En efecto, con la venida del Paráclito, los apóstoles recuperan las fuerzas perdidas, renuevan la ilusión y el entusiasmo, aumentan el valor y el coraje para dar testimonio ante todo el mundo de su fe en Cristo Jesús. Ante toda Jerusalén, primero, proclamaron que Jesús había muerto por la salvación de todos y, también, que había resucitado y había sido glorificado, que sólo en Él estaba la redención del mundo entero.
Fue el primer atrevimiento que pronto suscitaría una persecución que hoy, después de veinte siglos, aún sigue en pie de guerra. Porque hemos de reconocer que las insidias de los enemigos de Cristo y de su Iglesia no han cesado: unas veces de forma abierta y frontal, imponiendo el silencio con la violencia. Otras veces el ataque es tangencial, solapado y ladino, la sonrisa maliciosa, la adulación infame, la indiferencia que corroe, la corrupción de la familia, la degradación del sexo...

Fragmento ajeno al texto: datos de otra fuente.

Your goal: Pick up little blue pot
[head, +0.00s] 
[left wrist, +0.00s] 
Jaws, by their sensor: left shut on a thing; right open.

Ya no cabe lugar para condenar, ni juzgar. Ahora toca dar una palabra de aliento liberadora y mostrar al mundo que Cristo está vivo y que su Espíritu está en nosotros. Y de aquí pasamos de estar en una casa encerrados por miedo, a abrir puertas y salir a la calle llevando el Evangelio con nuestra propia vida, ayudados por la fuerza del Espíritu.
En todo lo que hagas, en todo lo que emprendas, invoca al Espíritu Santo. Él te asistirá, te consolará, te fortalecerá, y verás cómo tu vida cambia cuando recibes en ella la promesa del Espíritu Santo.